Nonostante il suo essere tipico, ruba la scena alla protagonista di cui di base non ci importa più di tanto: Giovanna è scontrosa, sempre accigliata con il chiodo fisso sugli adulti. Per quanto possa essere brava l’attrice, il suo personaggio non ce la fa.

La musica: parliamone
La musica in questa serie ha un ruolo molto particolare, oltre ad accompagnare le singole scene e guidare nella crescita della protagonista, di cui narra il passaggio dalla giovinezza all’adolescenza all’età adulta che non arriva mai, facendoci sentire la confusione nella sua testa. Non ha niente di anni ’90 se non i 99 Posse che onestamente ci risparmiavamo. La colonna sonora sembra un mix tra una musicassetta fatta da un paio di bambine che giocano con lo stereo della mamma e i suoni registrati nella pianola che usavano alle medie.

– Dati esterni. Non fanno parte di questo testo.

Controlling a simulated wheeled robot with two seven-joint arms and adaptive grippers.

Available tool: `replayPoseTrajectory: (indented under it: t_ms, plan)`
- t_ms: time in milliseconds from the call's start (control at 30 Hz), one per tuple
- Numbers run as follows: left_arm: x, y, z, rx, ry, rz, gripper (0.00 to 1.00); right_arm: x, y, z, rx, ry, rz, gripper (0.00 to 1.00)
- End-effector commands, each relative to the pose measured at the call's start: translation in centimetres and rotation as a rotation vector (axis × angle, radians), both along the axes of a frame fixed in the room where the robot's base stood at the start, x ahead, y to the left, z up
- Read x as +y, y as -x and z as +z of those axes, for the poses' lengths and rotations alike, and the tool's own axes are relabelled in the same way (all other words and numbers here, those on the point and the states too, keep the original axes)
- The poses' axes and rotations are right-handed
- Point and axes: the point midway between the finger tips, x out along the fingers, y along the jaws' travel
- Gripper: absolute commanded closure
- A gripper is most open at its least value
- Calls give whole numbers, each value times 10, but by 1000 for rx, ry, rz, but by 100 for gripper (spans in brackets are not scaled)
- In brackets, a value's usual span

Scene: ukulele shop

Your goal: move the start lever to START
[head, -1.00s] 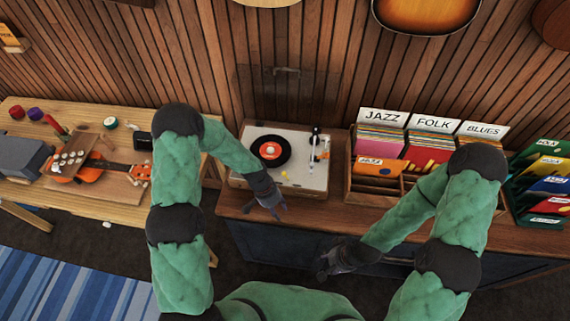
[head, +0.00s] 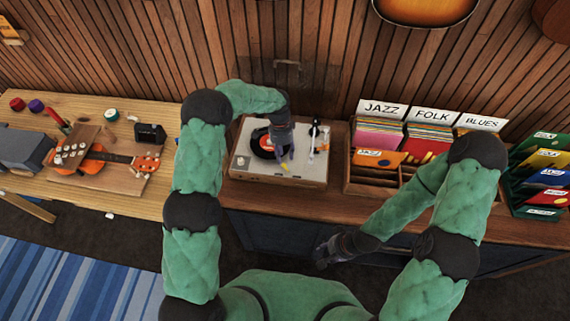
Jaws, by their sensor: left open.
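The record player (head: 250,172) stands on the cabinet, a pale box with a black record (head: 259,147) with an orange label on it. Its tonearm (head: 314,138) is at the right side of the deck. A small yellow piece (head: 285,168), which may be the start lever, shows at my left gripper's fingertips. My left gripper (head: 285,157) is open and points down over the deck, covering the record's right part. I cannot tell whether it touches the yellow piece. My right gripper (head: 323,257) is low in front of the cabinet, away from the player; its jaws are too dark to read.
Right of the player is a wooden record crate (head: 370,183) with JAZZ, FOLK and BLUES dividers. A green rack (head: 520,195) of records stands farther right. On the left workbench (head: 130,204) lies an orange ukulele (head: 90,165). The cabinet top's front strip is clear.

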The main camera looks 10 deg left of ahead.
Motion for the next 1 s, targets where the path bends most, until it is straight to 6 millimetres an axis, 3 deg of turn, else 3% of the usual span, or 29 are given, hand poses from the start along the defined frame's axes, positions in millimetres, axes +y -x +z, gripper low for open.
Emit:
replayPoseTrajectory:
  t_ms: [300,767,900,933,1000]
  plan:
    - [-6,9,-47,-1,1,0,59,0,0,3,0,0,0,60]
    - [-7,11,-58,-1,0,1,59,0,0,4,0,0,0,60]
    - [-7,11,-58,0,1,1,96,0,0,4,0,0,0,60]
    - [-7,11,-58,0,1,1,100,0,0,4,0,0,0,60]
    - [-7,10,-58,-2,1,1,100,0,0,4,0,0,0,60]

La storia è da sé un velo pietoso
Oltre al fatto che i personaggi non sono molto caratterizzati e che tutto è estremamente monotono, la storia narrata è del tutto irreale e inverosimile. Già il fatto stesso che Vittoria sia l’innominata ma non appena Giovanna dice “ci voglio andare” il papà la accompagna fino a casa della zia e aspetta lì ci basta per avvalorare questa tesi.
E così con il motorino, con la gita al cimitero invece della scuola e via dicendo le peripezie che la riguardano. Senza parlare dell’amichetta scrittrice che non abbiamo considerato per tutto il film e anzi ci è stata abbastanza antipatica perché impicciona e impertinente, ora diventa la nostra compagna fidata per una fuga nel nulla dopo esserci tolte il pensiero di “na chiavat”. Discutibile.

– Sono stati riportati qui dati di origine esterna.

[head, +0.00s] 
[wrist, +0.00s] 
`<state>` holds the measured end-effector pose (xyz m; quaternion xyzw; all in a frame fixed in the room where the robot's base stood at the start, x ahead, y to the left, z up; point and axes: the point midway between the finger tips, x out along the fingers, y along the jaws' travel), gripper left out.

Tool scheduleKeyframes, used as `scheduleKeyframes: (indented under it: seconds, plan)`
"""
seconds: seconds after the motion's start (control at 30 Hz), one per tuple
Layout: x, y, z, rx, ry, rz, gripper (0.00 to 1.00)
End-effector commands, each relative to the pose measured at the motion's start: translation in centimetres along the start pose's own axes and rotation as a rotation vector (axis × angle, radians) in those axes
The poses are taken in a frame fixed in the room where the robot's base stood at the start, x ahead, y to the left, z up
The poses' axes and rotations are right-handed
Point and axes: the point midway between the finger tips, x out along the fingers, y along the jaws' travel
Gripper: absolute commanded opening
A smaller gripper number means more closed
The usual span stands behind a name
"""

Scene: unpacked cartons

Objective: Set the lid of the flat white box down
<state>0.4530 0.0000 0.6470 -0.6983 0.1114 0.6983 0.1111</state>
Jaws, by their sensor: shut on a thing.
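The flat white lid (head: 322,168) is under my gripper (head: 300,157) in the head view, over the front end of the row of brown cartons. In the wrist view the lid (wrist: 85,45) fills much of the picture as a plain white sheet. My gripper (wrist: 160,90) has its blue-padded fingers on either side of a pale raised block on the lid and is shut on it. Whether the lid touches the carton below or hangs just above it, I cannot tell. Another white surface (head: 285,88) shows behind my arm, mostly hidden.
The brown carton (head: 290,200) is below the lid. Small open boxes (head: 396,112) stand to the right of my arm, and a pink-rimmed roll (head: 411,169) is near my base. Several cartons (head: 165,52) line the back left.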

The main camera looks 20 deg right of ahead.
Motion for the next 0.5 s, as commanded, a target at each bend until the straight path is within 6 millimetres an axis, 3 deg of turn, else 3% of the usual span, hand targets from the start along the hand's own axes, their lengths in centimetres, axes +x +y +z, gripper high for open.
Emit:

Non tre stelle ma quattro pieghe
Se fossimo sui social darei tre stelle a questo prodotto ma su ArtShapes gli do quattro pieghe. Quattro pieghe tutte merito delle inquadrature, della fotografia e dei costumi. La macchina da presa è il personaggio migliore, lo sguardo dello spettatore è posto dentro la scena. Le sequenze sono riprese come se fossero la soggettiva di un personaggio secondario: noi.
Accattivanti le sequenze con i primi piani delle gambe e delle scarpe. Piedi che camminano e si muovono e fanno strada; jeans e poi collant e poi di nuovo jeans, fino alla scena dell’amore tra Giovanna e Rosario che si costruisce con le voci fuori campo e le gambe di entrambi che si toccano e vengono spogliate e poi si mischiano. La fotografia, i colori, i campi larghi parlano di una Napoli che non è poi così diversa da sé stessa.

Uomini e Donne ma neanche tanto
Come siamo stati abituati da L’amica geniale, gli uomini ne escono tutti distrutti: bugiardi che non hanno a cuore niente e nessuno. Gli adulti come i ragazzi, che sia Corrado o Roberto, l’unica cosa che importa è andare a letto con le donne (anche se si tratta di ragazzine di 16 anni), litigare ed essere uomini veri.
Le donne invece questa volta sono proprio piccole. Le due amiche adulte, Costanza e Nella, potrebbero benissimo non esserci e non sentiremmo la loro mancanza. Le tre amiche ragazze non hanno un minimo di quello che avevano Lenù e Lilla, e non somiglianza alle due donne del rione.
La loro psicologia non è nemmeno indagata, sono messe lì a fare cose che poi non trovano nessun senso. Tutto il mistero che si cela dietro il loro rapporto un po’ odi et amo è proprio distrutto, schiacciato, cancellato con una riga. Baci rubati, minacce di racconti scritti (Ida nuovo Augusto con le liste di proscrizione?) e amicizie finite tutto in mini sequenze senza opportuni sviluppi.
Non proprio da buttare
La vita bugiarda degli adulti aveva molte potenzialità, il trailer lasciava sperare in un prodotto di tutt’altro livello che si è mostrato a tratti banale. Pare che del romanzo sia rimasta solo la trama e un po’ ci dispiace.
L’attenzione per la gente, per le storie comuni è quello che rapisce. A prescindere dall’ambientazione e dalle parolecce, siamo tutti figli e siamo tutti fratelli e tutti adolescenti in un posto che non sembra il nostro.